Metaanthropology. On the History of Ethnography in the 20th Century
During the 1970s and 1980s, heightened interest in ethnographic representation signaled the impact of postmodernism in US-American anthropology. Interestingly, the genealogy of these debates is closely tied to earlier developments in historiography. In anthropology’s sister discipline, bitter disputes about the role of language and narrative have a long history. In fact, they can be traced back to the 19th century, when proponents of the philosophy of history and historiography fought for supremacy in the discipline. In the second half of the 20th century, these debates were revived, primarily through Hayden White’s groundbreaking Metahistory (1973). The reception of White’s work, in turn, has been a major stimulus to the discussions of ethnographic representations, which gathered momentum roughly a decade after the publication of Whites monograph.
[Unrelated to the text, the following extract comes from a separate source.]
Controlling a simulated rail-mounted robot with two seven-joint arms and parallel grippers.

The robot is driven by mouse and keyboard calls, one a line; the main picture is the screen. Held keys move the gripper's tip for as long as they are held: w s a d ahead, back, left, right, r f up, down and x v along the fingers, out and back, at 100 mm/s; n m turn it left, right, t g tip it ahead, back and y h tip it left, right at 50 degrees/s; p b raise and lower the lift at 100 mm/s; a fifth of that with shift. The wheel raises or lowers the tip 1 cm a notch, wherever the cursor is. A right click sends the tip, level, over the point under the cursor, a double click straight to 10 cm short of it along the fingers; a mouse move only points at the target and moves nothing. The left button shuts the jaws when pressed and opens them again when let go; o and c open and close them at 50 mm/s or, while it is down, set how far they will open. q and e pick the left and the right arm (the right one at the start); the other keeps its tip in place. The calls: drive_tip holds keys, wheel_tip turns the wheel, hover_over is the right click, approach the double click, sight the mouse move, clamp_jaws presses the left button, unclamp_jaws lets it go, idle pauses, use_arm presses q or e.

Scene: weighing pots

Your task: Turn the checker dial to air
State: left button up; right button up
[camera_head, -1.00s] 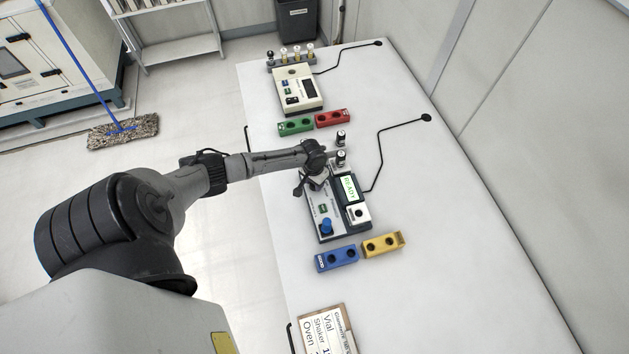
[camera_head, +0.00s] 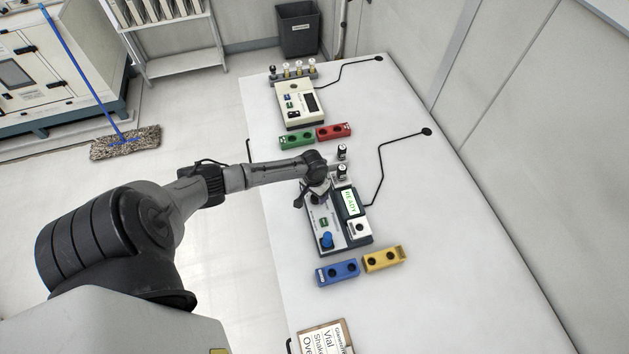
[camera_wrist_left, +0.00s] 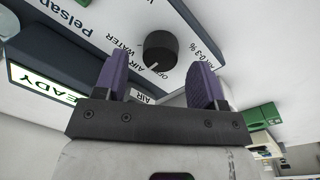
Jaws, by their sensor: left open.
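The checker (camera_head: 352,235) is a dark-edged box with a light panel, a blue knob and a lit screen (camera_head: 349,202) reading READY. In the left wrist view its black round dial (camera_wrist_left: 160,52) stands on the panel, with AIR, WATER and OFF printed around it. I cannot tell for certain which mark it points at. My left gripper (camera_wrist_left: 158,88) is open and empty, its two purple fingers apart, with the dial just beyond the gap between them. In the head view the left gripper (camera_head: 302,200) is over the checker's far left end and partly hides it. My right gripper is out of view.
Blue (camera_head: 338,272) and yellow (camera_head: 384,259) blocks with holes lie before the checker. Green (camera_head: 297,139) and red (camera_head: 333,132) blocks and a cream device (camera_head: 299,104) stand farther back. Small vials (camera_head: 342,152) stand behind the checker. The table's right side is mostly clear.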

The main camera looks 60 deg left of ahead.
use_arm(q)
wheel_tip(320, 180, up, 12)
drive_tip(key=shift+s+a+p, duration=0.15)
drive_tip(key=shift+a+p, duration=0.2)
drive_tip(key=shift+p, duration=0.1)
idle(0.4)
The dissertation project will begin by examining the historical connection between historiographic and ethnographic discourses, before considering its implications: Although White has been widely read in anthropological circles, there is no systematic account of ethnographic representation in the 20th century that follows in his footsteps. One reason for this, it seems, is that the meaning of narrative in ethnographies differs fundamentally from its role in historiography. Whereas narrative may indeed be seen as central to the structure of historiography, in ethnography, descriptive text types predominate.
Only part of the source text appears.